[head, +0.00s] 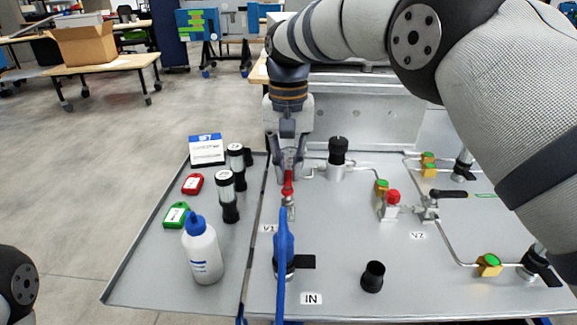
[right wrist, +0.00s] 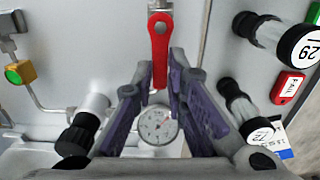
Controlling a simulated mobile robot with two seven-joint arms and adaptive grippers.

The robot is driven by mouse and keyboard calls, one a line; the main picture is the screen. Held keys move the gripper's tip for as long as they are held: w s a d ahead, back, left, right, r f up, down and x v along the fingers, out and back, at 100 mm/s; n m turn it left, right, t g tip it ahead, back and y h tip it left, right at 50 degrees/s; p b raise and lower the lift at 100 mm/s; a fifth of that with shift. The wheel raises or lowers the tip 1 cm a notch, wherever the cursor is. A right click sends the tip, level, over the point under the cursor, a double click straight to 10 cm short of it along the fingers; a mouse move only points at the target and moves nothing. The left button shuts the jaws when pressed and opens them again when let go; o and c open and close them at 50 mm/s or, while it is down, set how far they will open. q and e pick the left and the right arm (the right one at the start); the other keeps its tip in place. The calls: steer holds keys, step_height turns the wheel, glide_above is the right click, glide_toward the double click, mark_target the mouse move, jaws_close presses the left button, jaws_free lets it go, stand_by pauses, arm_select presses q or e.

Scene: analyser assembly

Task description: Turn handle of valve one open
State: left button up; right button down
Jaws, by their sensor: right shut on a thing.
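Valve one's red handle (head: 288,186) stands just behind the V1 label (head: 269,228) on the grey panel. My right gripper (head: 289,166) reaches down from above with its fingers around the handle. In the right wrist view the red handle (right wrist: 160,52) lies between the two purple-padded fingers (right wrist: 160,78), which are shut on it. The handle points lengthwise away from the gripper, towards the silver valve body at the top of that view. The fingers partly hide the handle in the head view. My left gripper is out of view.
A blue tube (head: 283,245) rises in front of the valve. A white bottle (head: 202,250), black-capped vials (head: 228,198) and red and green tags stand at left. A round gauge (right wrist: 158,125) shows below the fingers. V2's black lever (head: 450,194) is at right.

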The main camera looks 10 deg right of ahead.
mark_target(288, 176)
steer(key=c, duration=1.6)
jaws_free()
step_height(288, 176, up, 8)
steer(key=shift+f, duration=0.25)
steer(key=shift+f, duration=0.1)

YOUR TASK: Provide the number of lines containing the string "robot", with no other output.

FULL ANSWER: 2